■ WHAT TO DO: For each line that holds "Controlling", copy the line out.

— Start SOURCE RECORDS —

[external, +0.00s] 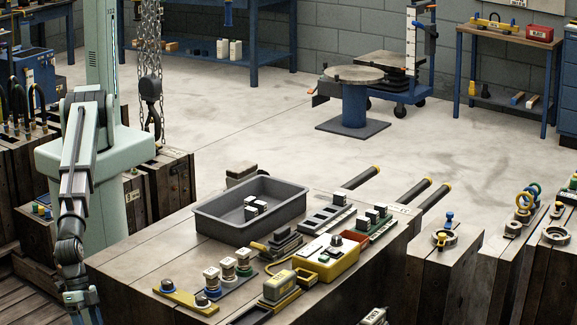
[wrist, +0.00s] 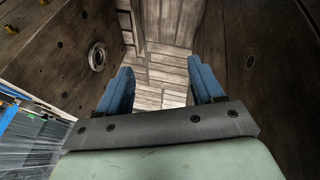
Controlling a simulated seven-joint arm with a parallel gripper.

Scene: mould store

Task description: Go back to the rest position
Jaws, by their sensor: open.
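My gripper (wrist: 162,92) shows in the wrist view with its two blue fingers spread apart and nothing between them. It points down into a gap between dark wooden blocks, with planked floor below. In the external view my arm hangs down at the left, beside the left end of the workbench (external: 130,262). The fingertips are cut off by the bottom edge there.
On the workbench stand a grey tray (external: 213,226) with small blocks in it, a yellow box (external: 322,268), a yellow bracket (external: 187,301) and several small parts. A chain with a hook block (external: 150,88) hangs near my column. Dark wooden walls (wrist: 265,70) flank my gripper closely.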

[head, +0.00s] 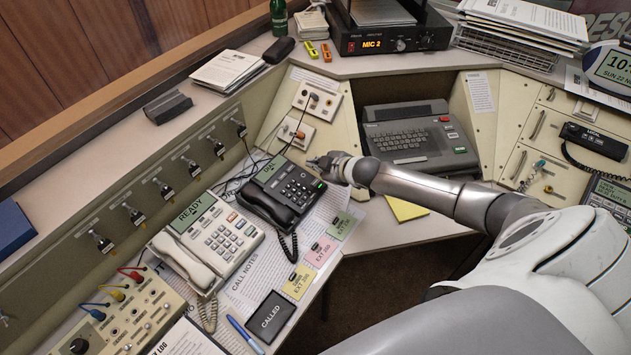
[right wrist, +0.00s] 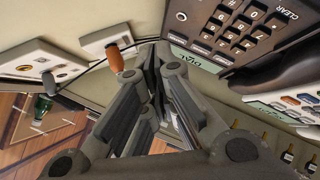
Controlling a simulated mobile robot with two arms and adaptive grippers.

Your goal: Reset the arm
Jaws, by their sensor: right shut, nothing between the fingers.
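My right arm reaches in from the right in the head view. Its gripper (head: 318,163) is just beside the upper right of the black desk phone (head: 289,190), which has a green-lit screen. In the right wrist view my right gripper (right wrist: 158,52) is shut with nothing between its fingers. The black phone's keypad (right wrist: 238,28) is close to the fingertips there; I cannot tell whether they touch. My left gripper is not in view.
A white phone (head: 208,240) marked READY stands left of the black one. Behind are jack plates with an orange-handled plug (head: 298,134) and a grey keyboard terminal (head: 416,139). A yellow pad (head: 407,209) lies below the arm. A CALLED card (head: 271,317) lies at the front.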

— End SOURCE RECORDS —

■ WRITTEN ANSWER:
Controlling a simulated seven-joint arm with a parallel gripper.
Controlling a simulated mobile robot with two arms and adaptive grippers.

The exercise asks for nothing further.